In Hobbs’ letter, she said that his automatic reimbursement plan contradicts what she described as his “desire to prevent expenses that are clearly not educational … by allowing single purchases in excess of 25% of the median ESA award without any review by ADE staff.” The median annual award amount per student is around $7,400.
Horne announced the process change a week after an Arizona grand jury indicted two out-of-state residents on suspicion of defrauding the voucher program. Prosecutors from the Attorney General’s Office said the pair faked dozens of children to obtain voucher dollars that they used for their own living expenses. Hobbs, in her letter, also cited examples from a 2023 ABC15 investigation into the program, which found that families had used ESA funding for luxury car driving lessons, ski passes and pianos.

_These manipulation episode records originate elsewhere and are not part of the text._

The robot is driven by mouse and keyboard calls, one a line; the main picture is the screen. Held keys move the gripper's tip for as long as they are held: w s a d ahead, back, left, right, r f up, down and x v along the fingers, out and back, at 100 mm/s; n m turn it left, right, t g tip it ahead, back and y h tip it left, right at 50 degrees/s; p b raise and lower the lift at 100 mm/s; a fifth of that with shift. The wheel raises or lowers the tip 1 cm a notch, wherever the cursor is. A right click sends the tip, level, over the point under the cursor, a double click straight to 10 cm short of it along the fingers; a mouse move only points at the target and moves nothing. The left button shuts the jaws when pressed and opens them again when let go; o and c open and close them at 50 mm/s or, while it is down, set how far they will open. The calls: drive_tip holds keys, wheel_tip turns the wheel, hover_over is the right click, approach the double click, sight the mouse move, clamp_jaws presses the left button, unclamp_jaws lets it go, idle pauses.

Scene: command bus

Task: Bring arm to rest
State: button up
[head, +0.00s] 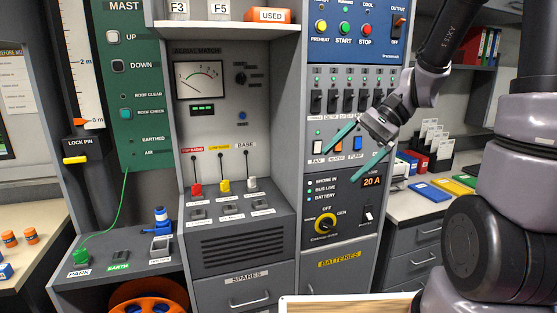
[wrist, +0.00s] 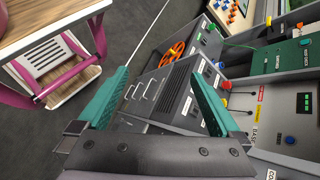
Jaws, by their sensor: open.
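My gripper (head: 340,163) is raised at the right in the head view, in front of the power panel with the fan and heater switches. Its two teal fingers are apart, with nothing between them. In the wrist view the same open fingers (wrist: 161,76) frame the grey console and floor, and no object is held. My arm reaches down to it from the upper right, and its lower links fill the right edge of the head view.
The power panel (head: 342,240) with a yellow knob lies behind the gripper. The antenna console (head: 215,145) stands left of it. In the wrist view, a pink-framed wooden cart (wrist: 62,32) stands at upper left.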

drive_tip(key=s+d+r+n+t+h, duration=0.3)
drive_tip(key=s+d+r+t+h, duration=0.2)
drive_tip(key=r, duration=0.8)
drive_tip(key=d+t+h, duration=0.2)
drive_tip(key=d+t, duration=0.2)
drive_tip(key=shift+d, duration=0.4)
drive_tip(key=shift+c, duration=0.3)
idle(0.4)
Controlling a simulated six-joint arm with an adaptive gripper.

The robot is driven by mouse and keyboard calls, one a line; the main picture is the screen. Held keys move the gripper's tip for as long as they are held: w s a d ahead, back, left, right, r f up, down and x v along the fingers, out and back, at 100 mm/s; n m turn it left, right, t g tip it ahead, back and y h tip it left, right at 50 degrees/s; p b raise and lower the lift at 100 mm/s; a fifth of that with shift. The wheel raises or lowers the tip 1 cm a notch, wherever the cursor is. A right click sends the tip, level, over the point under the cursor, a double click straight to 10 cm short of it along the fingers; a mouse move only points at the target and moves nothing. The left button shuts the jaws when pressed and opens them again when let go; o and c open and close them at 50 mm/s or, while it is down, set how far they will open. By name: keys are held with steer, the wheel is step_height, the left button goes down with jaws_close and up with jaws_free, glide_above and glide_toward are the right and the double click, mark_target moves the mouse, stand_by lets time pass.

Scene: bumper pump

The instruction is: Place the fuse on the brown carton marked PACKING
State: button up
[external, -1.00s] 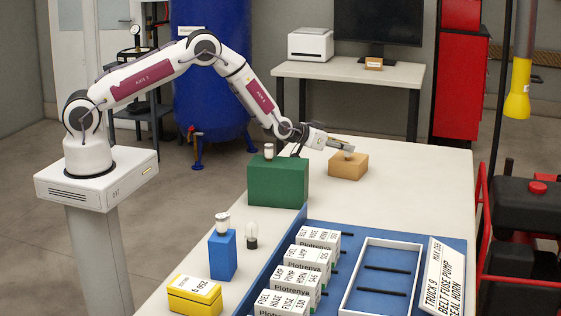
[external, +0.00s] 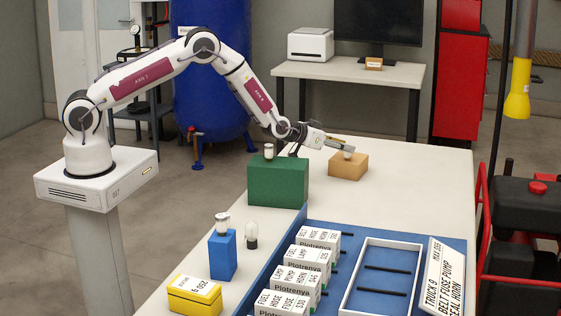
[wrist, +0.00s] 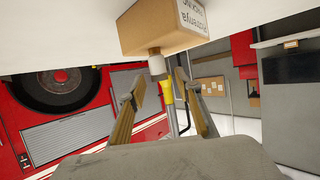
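The brown carton (external: 346,170) stands on the far part of the white bench. In the wrist view the carton (wrist: 165,30) appears upside down, its printed label partly cut off. A small pale cylinder, which looks like the fuse (wrist: 157,63), stands on the carton's top; it also shows small in the external view (external: 348,155). My gripper (external: 340,145) is at the carton's left and just above its top. In the wrist view my gripper (wrist: 156,88) has its fingers spread, with a gap between them and the cylinder beyond their tips. I see no finger touching it.
A green block (external: 278,183) with a small capped part (external: 269,151) on top stands left of the carton. A blue block (external: 222,256), a bulb-like part (external: 251,236), a yellow box (external: 195,296) and several white boxes are nearer. The bench right of the carton is clear.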

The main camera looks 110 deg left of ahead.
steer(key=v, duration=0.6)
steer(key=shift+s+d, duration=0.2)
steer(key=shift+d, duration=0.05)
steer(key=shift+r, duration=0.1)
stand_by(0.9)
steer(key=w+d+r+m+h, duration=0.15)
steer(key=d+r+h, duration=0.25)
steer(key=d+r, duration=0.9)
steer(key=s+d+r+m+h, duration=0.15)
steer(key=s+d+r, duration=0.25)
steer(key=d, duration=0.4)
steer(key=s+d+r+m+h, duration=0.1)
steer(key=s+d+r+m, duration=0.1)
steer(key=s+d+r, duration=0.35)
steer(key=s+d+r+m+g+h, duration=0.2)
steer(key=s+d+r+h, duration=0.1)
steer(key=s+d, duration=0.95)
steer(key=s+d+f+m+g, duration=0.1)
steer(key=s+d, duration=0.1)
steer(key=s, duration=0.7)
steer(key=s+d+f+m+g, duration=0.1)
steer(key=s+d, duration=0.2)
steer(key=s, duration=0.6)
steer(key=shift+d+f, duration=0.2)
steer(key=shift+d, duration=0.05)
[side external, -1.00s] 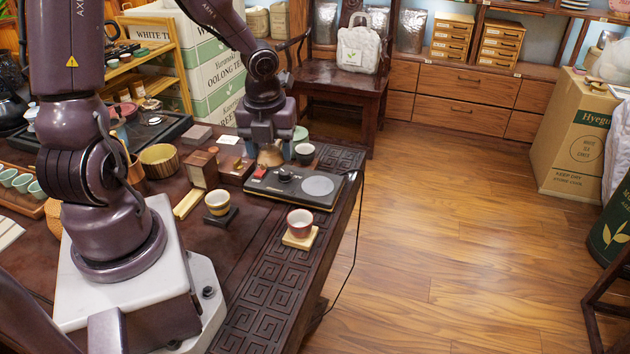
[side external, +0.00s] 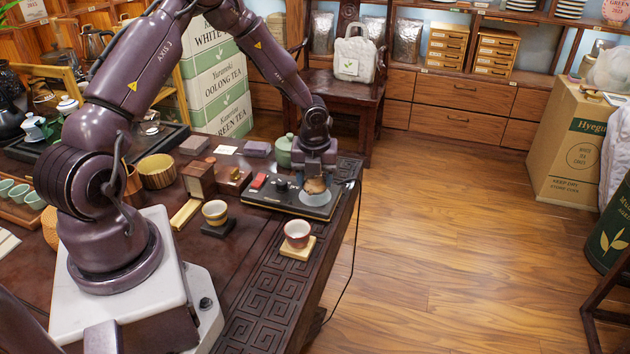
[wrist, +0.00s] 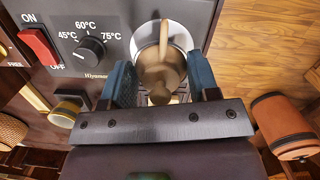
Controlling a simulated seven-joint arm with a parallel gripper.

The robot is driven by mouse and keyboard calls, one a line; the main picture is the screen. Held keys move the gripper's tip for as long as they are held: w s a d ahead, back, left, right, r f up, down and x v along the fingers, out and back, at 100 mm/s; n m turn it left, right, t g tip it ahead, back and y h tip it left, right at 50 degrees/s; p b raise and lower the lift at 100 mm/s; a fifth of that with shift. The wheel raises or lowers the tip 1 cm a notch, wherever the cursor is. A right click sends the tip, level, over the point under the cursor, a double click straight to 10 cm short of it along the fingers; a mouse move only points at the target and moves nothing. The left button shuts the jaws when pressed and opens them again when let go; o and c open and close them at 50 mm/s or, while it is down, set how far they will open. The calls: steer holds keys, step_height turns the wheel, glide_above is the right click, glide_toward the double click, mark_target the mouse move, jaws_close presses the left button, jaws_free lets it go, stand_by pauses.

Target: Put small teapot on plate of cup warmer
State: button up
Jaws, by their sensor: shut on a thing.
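The small teapot (side external: 315,186) is brown and sits between the fingers of my gripper (side external: 317,172), which is shut on it. In the wrist view the teapot (wrist: 165,72) is seen from above, between the two blue fingers. The cup warmer (side external: 262,196) is a flat dark box with a knob and a red switch. Its round light plate (side external: 318,200) is directly under the teapot and partly hidden by it. In the wrist view the plate's rim (wrist: 138,36) shows around the teapot. I cannot tell whether the teapot touches the plate.
A red and white cup (side external: 297,230) stands on a yellow coaster in front of the warmer. A yellow-banded cup (side external: 214,210) on a dark stand is at its left front. A green lidded jar (side external: 283,152) stands behind. The table's right edge is close to the warmer.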

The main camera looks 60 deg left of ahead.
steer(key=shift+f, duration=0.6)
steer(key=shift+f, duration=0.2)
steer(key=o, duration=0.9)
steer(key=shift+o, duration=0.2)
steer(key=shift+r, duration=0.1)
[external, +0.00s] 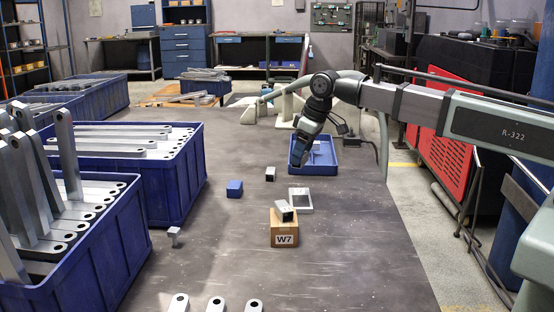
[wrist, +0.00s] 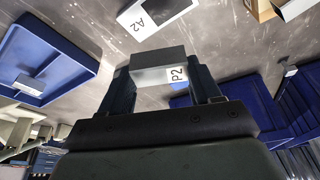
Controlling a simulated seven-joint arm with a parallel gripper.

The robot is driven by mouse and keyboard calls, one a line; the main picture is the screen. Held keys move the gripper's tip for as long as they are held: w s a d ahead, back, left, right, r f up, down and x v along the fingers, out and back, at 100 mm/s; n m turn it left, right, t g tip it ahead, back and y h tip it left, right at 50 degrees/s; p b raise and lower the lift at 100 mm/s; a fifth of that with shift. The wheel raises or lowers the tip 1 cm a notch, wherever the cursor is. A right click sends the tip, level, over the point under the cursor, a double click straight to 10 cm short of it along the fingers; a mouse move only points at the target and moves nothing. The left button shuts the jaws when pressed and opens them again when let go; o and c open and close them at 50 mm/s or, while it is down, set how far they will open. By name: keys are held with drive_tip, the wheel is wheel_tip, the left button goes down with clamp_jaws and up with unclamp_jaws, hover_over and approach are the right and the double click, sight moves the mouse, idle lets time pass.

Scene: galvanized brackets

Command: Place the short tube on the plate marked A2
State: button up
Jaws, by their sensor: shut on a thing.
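My gripper (wrist: 157,84) is shut on a short silver square-sided piece marked P2 (wrist: 150,76), seemingly the short tube; its open ends do not show. The plate marked A2 (wrist: 157,12) lies flat on the table, pale with a dark square middle, beyond the held piece in the wrist view. It also shows in the external view (external: 306,208), nearer the camera than my gripper (external: 291,166), with nothing clearly on it. In the external view my gripper is beside the blue tray; the held piece cannot be made out surely there.
The blue tray (external: 329,171) holds a grey piece. A cardboard box marked W7 (external: 284,240), with a grey metal piece (external: 285,209) on top, stands near the plate. Blue crates of brackets (external: 165,180) line the left.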

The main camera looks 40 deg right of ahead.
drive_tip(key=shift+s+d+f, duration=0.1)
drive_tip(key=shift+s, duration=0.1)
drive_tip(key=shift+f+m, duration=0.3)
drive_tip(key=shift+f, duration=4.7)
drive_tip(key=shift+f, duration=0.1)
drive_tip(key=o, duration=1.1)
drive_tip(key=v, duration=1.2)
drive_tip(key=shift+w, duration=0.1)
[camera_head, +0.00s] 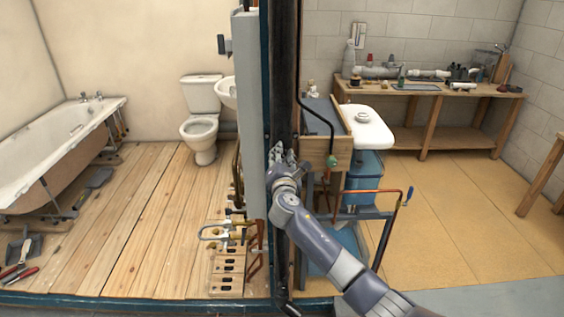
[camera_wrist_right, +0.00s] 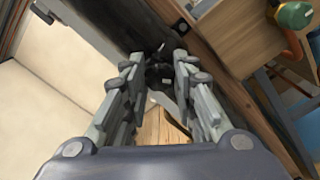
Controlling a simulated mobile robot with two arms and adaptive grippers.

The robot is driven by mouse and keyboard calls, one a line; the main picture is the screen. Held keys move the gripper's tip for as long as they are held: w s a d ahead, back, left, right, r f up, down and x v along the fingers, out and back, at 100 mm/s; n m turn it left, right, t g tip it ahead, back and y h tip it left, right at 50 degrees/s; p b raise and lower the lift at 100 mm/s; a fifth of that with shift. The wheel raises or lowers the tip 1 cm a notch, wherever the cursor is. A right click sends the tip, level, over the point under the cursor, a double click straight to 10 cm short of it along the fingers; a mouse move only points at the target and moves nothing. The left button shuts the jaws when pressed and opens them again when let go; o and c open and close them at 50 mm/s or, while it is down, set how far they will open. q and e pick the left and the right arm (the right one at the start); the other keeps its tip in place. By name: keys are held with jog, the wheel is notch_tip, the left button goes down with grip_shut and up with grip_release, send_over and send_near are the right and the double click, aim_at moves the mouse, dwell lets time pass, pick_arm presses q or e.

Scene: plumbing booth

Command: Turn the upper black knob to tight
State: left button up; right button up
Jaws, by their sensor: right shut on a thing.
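My right gripper (camera_head: 281,156) reaches up to the dark edge of the partition wall in the head view. In the wrist view its fingers (camera_wrist_right: 159,66) are closed around a small black knob (camera_wrist_right: 158,73). The fingers cover most of the knob, so its turn angle cannot be told. In the head view the knob is hidden behind the gripper and wrist. My left gripper is not in view.
The grey partition (camera_head: 251,120) stands just left of the gripper. A green-ended pipe (camera_head: 332,161) and a wooden cabinet (camera_head: 335,148) are close on the right. A copper pipe with a blue handle (camera_head: 408,195) stands near my forearm. The floor farther right is clear.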

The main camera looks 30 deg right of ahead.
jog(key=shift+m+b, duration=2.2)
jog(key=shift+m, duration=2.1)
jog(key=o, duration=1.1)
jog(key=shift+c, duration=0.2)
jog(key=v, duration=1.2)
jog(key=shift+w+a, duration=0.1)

“Given the multiple indictments for ESA fraud that have been issued this past year … as well as the pattern of excessive purchases … I urge you to reconsider this new policy,” Hobbs told Horne.
The Education Department said last week that if a purchase was later found to be inappropriate or fraudulent, the account holder could voluntarily repay the department, the department could sweep the voucher recipient’s account for funds or the department could forward the case to the Attorney General’s Office for collection.
Hobbs described the plan as “deeply troubling” and told the Education Department to reconsider and “propose a solution to administering the ESA program that does not give a blank check for even more rampant fraud.”